2 Replies Latest reply on Jan 13, 2009 9:20 PM by shamsundar@uh.edu

    ACML bug (or undocumented feature?) : 32 bit versions for GFortran, PGI Fortran

    shamsundar@uh.edu
      Many routines in the 32-bit ACML libraries contain the REP prefix for X87 instructions

      While debugging some code, I found that the ACML 32-bit libraries for GFortran (4.2.0, downloaded today) and PGI Fortran (3.6.0) for Linux contained code sequences such as

      f3 dd 06 repz fldl (%esi)
      f3 dd 07 repz fldl (%edi)
      f3 d8 c9 repz fmul %st(1),%st

      in routines such as "dmmkern30x87_".

      Valgrind flags these instructions as invalid and raises a SIGILL exception.

      The AMD CPU instruction set descriptions state that "rep", "repz" and "repnz" prefixes apply only to string operations.

      Is there a gap in my understanding of this issue?

      I am running openSUSE 11.0-x64, on an HP PC with an Athlon-X2 CPU, 4G RAM.

      Thanks.

      N. Shamsundar
      University of Houston
        • ACML bug (or undocumented feature?) : 32 bit versions for GFortran, PGI Fortran

          Hello, Mr. Shamsundar,

          This looks like a bug in Valgrind's diassembler.

          While those instruction code bytes are indeed very odd looking, they are valid combinations.

          You are correct that the REP prefixes only cause repeats on the string instructions.  When they are applied to an instruction like fmul, they have no effect.  That does not make the code byte sequence invalid, however.  Any x86 processor from AMD, Intel or another manufacturer will simply go ahead and execute the fmul instruction, ignoring the nonsense prefix.

          As an aside, the codes F3 and F2 have completely different uses when they are part of an SSE instruction.  When I first saw your post, I thought that might be the case here, but those code bytes are always  ... F3 0F ... or ... F2 0F ....

          In this case, it looks like the REP prefixes were inserted to pad the instructions and make them longer.   This was probably someone tuning the code to get the best possible performance on a particular processor.  In some cases, simply changing the alignment of the instructions in memory might have made the difference between the instruction decoder dispatching three instructions in a cycle instead of just two.  It's quite possible that this is an old optimization for an obsolete processor, but it hasn't been removed because it has no performance effect on other processors.

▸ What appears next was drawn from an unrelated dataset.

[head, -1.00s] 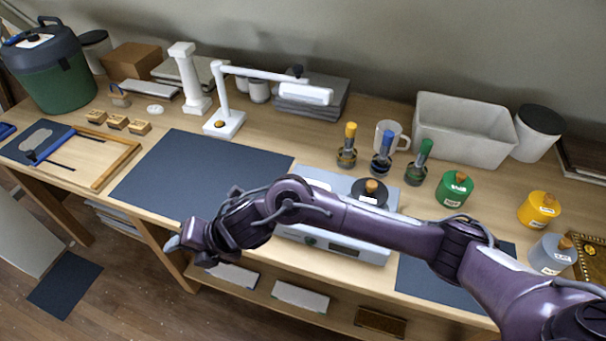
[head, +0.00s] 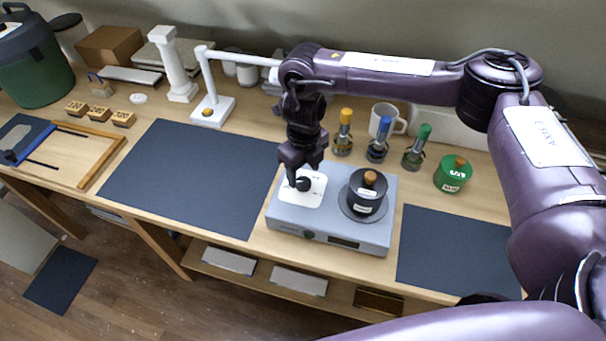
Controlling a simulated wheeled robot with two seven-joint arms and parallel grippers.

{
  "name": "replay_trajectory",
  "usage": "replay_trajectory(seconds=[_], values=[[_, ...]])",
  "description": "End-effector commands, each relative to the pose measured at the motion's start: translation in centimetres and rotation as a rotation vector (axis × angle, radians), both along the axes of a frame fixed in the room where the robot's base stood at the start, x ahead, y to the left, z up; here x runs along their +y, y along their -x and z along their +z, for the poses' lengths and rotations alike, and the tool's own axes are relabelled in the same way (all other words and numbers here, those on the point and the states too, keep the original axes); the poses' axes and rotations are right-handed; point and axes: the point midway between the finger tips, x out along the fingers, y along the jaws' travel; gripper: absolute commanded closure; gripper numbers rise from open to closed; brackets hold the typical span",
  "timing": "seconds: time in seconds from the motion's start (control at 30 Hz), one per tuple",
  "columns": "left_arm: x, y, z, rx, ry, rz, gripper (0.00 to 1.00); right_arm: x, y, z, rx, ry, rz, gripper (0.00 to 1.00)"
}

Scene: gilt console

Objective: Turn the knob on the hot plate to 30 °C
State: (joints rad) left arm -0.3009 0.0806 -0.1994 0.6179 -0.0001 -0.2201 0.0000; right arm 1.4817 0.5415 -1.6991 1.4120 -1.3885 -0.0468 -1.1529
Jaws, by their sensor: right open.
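The hot plate (head: 285,219) is a grey box on the table, with a dark display on its front face. A white square panel (head: 314,198) on its top left carries a round black knob (head: 303,184). A black lidded pot (head: 366,197) with a wooden lid knob stands on the right of its top. My right gripper (head: 301,172) points down just above the black knob, open, partly covering the panel. I cannot tell whether its fingers touch the knob. Scale marks on the panel are too small to read. My left gripper is not in view.
A green canister (head: 453,174) stands at right. Dark mats (head: 190,178) lie clear on both sides.

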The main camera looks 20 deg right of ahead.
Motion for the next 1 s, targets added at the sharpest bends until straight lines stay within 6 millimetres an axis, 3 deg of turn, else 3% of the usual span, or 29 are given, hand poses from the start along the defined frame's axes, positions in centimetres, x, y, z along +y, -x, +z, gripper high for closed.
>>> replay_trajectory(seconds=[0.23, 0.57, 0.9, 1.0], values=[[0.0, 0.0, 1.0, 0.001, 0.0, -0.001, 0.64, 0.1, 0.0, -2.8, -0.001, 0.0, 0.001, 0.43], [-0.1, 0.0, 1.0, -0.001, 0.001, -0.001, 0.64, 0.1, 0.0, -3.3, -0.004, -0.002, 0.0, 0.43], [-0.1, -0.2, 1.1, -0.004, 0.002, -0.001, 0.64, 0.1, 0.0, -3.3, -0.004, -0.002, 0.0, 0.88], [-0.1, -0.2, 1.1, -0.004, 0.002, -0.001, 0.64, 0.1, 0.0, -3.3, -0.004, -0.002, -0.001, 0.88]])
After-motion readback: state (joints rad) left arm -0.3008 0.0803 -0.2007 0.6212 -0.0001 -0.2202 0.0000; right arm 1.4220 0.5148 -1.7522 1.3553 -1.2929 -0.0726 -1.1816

          Some compilers will insert nonsense REP prefixes in order to align code, like aligning the top of a loop to a cache boundary.  You can align instruction codes by inserting NOPs, too, but even NOPs have to be treated as instructions by the cpu's instruction decoder.

          The language in the AMD Architecture manuals:  "should only be used with such string instructions" is probably misleading.

          Jim Conyngham

          • ACML bug (or undocumented feature?) : 32 bit versions for GFortran, PGI Fortran
            shamsundar@uh.edu
            Thanks. Your response clear it up for me.

            N. Shamsundar